Robot trajectory data:
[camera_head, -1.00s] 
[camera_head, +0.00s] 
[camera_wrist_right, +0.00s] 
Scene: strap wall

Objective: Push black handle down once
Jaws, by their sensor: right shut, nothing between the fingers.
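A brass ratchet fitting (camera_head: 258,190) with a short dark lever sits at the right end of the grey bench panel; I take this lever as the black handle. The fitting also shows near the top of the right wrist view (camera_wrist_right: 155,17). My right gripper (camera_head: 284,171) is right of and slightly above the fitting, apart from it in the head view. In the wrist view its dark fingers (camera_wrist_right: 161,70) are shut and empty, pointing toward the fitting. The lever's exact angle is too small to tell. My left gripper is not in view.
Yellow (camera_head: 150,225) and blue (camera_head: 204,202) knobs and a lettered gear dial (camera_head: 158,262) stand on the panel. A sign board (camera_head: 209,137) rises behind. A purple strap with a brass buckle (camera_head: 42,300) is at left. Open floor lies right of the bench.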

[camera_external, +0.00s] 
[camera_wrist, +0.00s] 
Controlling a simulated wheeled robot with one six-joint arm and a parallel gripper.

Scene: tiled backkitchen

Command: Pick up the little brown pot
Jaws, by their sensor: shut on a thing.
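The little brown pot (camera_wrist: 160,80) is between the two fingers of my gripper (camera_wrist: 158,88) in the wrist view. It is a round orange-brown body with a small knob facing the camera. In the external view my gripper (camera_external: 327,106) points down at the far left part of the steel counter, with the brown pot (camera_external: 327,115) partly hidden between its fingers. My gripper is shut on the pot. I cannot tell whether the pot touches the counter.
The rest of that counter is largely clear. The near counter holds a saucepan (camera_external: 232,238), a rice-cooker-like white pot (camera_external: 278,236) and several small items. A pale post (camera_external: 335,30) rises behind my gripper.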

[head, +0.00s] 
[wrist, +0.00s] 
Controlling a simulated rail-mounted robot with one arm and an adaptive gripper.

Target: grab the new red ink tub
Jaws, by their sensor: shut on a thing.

### Task prompt
Each entry above needs to be retyped exactly.

### Task solution
[camera_head, -1.00s] 
[camera_head, +0.00s] 
[camera_wrist_right, +0.00s] 
Scene: strap wall

Objective: Push black handle down once
Jaws, by their sensor: right shut, nothing between the fingers.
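A brass ratchet fitting (camera_head: 258,190) with a short dark lever sits at the right end of the grey bench panel; I take this lever as the black handle. The fitting also shows near the top of the right wrist view (camera_wrist_right: 155,17). My right gripper (camera_head: 284,171) is right of and slightly above the fitting, apart from it in the head view. In the wrist view its dark fingers (camera_wrist_right: 161,70) are shut and empty, pointing toward the fitting. The lever's exact angle is too small to tell. My left gripper is not in view.
Yellow (camera_head: 150,225) and blue (camera_head: 204,202) knobs and a lettered gear dial (camera_head: 158,262) stand on the panel. A sign board (camera_head: 209,137) rises behind. A purple strap with a brass buckle (camera_head: 42,300) is at left. Open floor lies right of the bench.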

[camera_external, +0.00s] 
[camera_wrist, +0.00s] 
Controlling a simulated wheeled robot with one six-joint arm and a parallel gripper.

Scene: tiled backkitchen

Command: Pick up the little brown pot
Jaws, by their sensor: shut on a thing.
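The little brown pot (camera_wrist: 160,80) is between the two fingers of my gripper (camera_wrist: 158,88) in the wrist view. It is a round orange-brown body with a small knob facing the camera. In the external view my gripper (camera_external: 327,106) points down at the far left part of the steel counter, with the brown pot (camera_external: 327,115) partly hidden between its fingers. My gripper is shut on the pot. I cannot tell whether the pot touches the counter.
The rest of that counter is largely clear. The near counter holds a saucepan (camera_external: 232,238), a rice-cooker-like white pot (camera_external: 278,236) and several small items. A pale post (camera_external: 335,30) rises behind my gripper.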

[head, +0.00s] 
[wrist, +0.00s] 
Controlling a simulated rail-mounted robot with one arm and an adaptive gripper.

Target: grab the new red ink tub
Jaws, by their sensor: shut on a thing.

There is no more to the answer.